Sur la scène de Valère, l’actrice, lèvres de carmin et yeux de chat fuligineux, endossera le rôle de Claire Lannes, la meurtrière borderline de «L’amante anglaise», la pièce de Marguerite Duras. Deux ans qu’elle ne l’avait plus interprété. De quoi redoubler «sa frousse». Mais féline et insoumise, elle s’y fondra avec maestria. Comme de coutume.

Car cette grande dame du spectacle est une parfaite autodidacte qui marche à l’instinct. Trois petits mois de cours Simon à l’aube de la vingtaine et puis une carrière qui décolle. Au cinéma, à la télévision mais surtout au théâtre. «C’est là qu’on m’a donné les plus grands rôles.» Trois molières (1990, 2000 et 2006) viendront récompenser son talent.

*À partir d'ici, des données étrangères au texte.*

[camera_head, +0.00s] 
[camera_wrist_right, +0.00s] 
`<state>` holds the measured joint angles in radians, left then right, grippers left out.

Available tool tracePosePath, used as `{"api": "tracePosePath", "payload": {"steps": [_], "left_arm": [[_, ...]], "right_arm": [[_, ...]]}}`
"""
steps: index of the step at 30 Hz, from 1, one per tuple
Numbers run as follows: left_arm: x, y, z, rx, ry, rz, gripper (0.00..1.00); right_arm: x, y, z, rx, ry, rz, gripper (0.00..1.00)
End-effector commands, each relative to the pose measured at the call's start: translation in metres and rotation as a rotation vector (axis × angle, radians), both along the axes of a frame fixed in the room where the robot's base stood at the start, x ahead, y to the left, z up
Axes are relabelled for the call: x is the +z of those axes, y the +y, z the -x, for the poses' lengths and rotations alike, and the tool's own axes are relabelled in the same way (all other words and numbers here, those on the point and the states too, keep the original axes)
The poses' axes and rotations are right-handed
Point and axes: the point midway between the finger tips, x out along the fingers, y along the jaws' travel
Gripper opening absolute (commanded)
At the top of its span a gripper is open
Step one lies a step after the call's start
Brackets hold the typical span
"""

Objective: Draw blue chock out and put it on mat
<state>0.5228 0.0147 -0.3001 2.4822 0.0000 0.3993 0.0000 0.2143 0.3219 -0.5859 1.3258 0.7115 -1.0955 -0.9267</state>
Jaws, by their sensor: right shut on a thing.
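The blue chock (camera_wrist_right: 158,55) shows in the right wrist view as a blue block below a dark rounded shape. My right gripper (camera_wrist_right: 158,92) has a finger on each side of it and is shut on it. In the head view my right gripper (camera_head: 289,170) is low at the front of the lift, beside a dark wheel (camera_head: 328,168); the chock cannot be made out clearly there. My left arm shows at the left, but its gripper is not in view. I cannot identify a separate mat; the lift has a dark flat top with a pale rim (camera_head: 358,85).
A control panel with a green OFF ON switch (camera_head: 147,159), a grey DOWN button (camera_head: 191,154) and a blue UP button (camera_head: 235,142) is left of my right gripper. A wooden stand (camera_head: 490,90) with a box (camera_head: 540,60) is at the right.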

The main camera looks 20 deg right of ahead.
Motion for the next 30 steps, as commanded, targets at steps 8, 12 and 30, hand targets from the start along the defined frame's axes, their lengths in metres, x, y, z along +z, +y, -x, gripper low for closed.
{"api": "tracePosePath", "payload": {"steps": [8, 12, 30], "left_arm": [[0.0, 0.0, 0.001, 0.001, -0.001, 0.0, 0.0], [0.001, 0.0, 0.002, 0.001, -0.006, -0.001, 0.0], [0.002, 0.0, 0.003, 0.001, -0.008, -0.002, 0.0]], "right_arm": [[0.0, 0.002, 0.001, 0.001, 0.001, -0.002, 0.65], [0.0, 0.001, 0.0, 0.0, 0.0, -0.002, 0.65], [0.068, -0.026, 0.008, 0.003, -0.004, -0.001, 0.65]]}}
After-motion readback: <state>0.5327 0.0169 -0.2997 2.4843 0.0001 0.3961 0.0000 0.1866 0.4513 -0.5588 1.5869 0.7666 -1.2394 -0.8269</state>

Est-ce à dire que les écoles ne servent à rien pour réussir? «Il n’y a pas de règle. Ça dépend tout des gens. Mais ce dont je suis sûre, c’est qu’il ne faut jamais se contraindre à faire des choses qu’on n’aime pas. Il y a déjà assez de désagréments dans l’existence», philosophe celle qui se plaît à se décrire comme une «dépressive gaie».

 

 

La vieillesse, pas un cadeau

Comprenez que le temps qui passe et qui file des rides n’a rien de plaisant pour la comédienne qui a fait du rouge sa couleur fétiche, une couleur «qui réchauffe». Car pas question pour ce monument de se glorifier de son grand âge. «Ce n’est pas drôle de vieillir. J’ai la chance de ne pas être trop handicapée mais je n’ai pas envie que ça continue trop longtemps», lance-t-elle sans ambages, d’une voix devenue soudainement plus profonde.

 

Toutes les vies sont des romans. Le hasard a fait que j’ai côtoyé de grands noms. Mais maintenant aussi je fais de belles rencontres.
Judith Magre, comédienne de 92 ans

Judith Magre ne rêve pas d’immortalité. Profondément ancrée dans le présent, elle n’a pas la nostalgie non plus d’un âge doré. «Je ne regarde pas le passé. Certaines choses pourraient me foutre le cafard», lance-t-elle en égrenant la liste de ses futurs projets, son remède à l’ennui.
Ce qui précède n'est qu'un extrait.